Banyak tulisan mendiang yang meninggalkan bekas, meluaskan, mewarnai cakrawala berpikir dan imajinasiku. Aku masih ingat ceritanya tentang malaikat maut yang ketika membentangkan sayapnya membuat gerhana segalaksi Bima Sakti, tetapi mampu menyamar menjadi guci keramik pajangan di ruang tamu seorang saudagar. Sejak membaca kisah itu, selama beberapa tahun selalu curiga pada setiap guci besar di ruang tamu rumah yang aku kunjungi.

Tulisannya adalah tulisan kedua yang kuanggap membenarkan imajinasi antara terjaga dan tertidur ketika diselimuti kegelapan yang menyerap seluruh cahaya disekitarku.
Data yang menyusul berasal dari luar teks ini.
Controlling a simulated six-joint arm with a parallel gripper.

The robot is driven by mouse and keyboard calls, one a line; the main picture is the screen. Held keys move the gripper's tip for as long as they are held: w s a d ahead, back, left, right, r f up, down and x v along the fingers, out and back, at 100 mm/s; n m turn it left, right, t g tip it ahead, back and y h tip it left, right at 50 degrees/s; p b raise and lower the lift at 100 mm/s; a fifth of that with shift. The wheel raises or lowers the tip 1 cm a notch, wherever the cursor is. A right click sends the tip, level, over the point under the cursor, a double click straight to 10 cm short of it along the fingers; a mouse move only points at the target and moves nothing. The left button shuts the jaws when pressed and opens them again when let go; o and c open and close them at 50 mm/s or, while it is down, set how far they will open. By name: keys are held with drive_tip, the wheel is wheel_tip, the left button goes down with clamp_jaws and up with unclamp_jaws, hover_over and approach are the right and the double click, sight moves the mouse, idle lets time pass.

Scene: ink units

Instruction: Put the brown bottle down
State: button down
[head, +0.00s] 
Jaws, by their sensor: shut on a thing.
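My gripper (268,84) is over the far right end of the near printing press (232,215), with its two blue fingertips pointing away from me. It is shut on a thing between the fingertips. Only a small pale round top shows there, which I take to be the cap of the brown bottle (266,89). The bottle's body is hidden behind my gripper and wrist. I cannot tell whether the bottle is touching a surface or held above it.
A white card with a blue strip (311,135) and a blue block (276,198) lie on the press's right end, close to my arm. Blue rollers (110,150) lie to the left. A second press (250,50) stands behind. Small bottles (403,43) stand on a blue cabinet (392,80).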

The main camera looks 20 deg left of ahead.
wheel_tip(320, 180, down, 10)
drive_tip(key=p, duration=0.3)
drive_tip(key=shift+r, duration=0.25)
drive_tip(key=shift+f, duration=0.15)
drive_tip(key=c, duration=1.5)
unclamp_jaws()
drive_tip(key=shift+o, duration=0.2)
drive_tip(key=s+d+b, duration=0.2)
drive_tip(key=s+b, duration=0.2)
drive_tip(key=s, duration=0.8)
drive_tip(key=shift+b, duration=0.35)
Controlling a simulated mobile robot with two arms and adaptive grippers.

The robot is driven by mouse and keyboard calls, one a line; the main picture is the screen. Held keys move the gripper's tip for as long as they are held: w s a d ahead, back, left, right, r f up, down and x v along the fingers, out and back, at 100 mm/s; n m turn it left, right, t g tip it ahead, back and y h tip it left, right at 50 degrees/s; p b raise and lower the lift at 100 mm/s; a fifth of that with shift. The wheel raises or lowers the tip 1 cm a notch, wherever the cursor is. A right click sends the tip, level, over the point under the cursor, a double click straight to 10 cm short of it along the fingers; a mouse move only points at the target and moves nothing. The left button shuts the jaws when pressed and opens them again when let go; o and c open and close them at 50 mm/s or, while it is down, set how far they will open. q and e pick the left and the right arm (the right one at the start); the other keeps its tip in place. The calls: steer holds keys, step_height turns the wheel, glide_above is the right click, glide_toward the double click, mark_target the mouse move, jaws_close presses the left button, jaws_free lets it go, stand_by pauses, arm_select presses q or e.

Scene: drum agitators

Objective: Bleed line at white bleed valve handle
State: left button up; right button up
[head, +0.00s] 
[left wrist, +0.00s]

Pertama, tulisan GM. Sudharta kartunis Kompas yang menggambarkan sosok malaikat maut sebagai makhluk terpekat dari semua hitam yang paling gelap, yang mengunjunginya ketika sedang sakit keras. Sementara mendiang menggambarkan malaikat maut memiliki seribu mata di sekujur tubuh dan sayapnya. Awas mengintai setiap manusia yang diharuskan berpulang.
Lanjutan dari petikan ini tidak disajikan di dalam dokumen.